Dare I say, the 4 singles she canceled are better than the material on this album. At least those songs were fun. She should have kept them as bonus tracks.
 

RainOnFire

Staff member
I think I finished the album feeling a bit sad, as dramatic as that sounds (but fitting for the artist I'm reviewing I suppose). I just don't understand why it seems like she wants to be compared to everyone she was already outrunning, even if she didn't have the numbers to back it up. I feel like that's the only reason we ended up with a collection like this.

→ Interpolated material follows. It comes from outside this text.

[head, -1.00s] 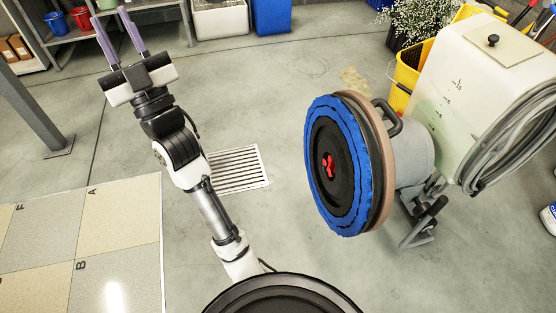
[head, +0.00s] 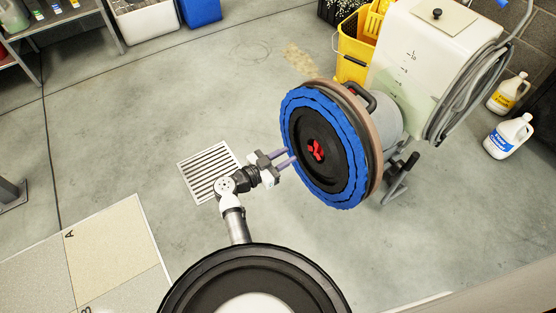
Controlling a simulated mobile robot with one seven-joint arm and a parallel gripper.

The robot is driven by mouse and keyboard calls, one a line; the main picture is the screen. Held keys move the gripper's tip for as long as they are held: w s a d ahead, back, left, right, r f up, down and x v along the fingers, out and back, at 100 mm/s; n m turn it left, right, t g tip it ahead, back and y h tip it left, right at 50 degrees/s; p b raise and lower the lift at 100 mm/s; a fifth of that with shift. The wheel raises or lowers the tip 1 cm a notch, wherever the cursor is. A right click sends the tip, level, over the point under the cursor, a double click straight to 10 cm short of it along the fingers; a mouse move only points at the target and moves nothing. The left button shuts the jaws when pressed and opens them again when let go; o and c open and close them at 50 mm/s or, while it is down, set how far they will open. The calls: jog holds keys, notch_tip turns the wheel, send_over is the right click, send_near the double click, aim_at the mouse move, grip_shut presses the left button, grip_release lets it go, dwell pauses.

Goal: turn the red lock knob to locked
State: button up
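The red lock knob (head: 316,150) sits at the middle of the black hub (head: 322,172) on the tipped-back floor machine. A blue pad (head: 296,109) rings the hub and faces left toward my arm. The knob's lobes show, but I cannot tell from them whether it is locked. My gripper (head: 292,156) is at the left of the blue pad with its purple fingers pointing right toward the knob. The fingers are apart with a gap between them and nothing in it. Their tips appear short of the knob, close to the pad's left edge in the picture.
A white tank (head: 415,60) with a coiled grey hose (head: 472,95) stands behind the machine. A yellow bucket (head: 352,60) is at its back left, two white jugs (head: 510,135) at the right. A floor grate (head: 200,178) lies under my arm. Open floor lies left and in front.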

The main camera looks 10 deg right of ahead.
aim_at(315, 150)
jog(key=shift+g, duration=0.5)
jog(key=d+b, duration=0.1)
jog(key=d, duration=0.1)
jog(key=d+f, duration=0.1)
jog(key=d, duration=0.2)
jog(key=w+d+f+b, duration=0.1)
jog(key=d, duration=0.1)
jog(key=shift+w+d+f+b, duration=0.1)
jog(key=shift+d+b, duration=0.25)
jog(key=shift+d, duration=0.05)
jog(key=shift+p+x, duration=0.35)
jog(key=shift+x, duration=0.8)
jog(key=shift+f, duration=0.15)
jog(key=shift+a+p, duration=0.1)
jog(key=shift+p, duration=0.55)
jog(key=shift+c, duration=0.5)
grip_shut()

I also find it funny that Cheatback is my favourite thing on here and I think it was the only song that was kept from the original version of the album, so it shows yet again how everything got sanded down and anonymized.

I'm assuming we'll get a new Chloe x Halle album next year, at which point it's going to have been 4 years since Ungodly Hour. And so I'm just left wondering and low-key mourning what might've been if we had gotten the follow-up a year or two later instead of Chloe having spent the past two years slowly losing herself as an artist.
 
It's a shame because, as @RainOnFire said, it would’ve been nice to get a timely follow-up to Ungodly Hour. With Halle's film career taking off, I understand that became impossible and Chloe had every right to…do something herself dd. It's just a bummer that the end result is so lacking, especially compared to their joint efforts.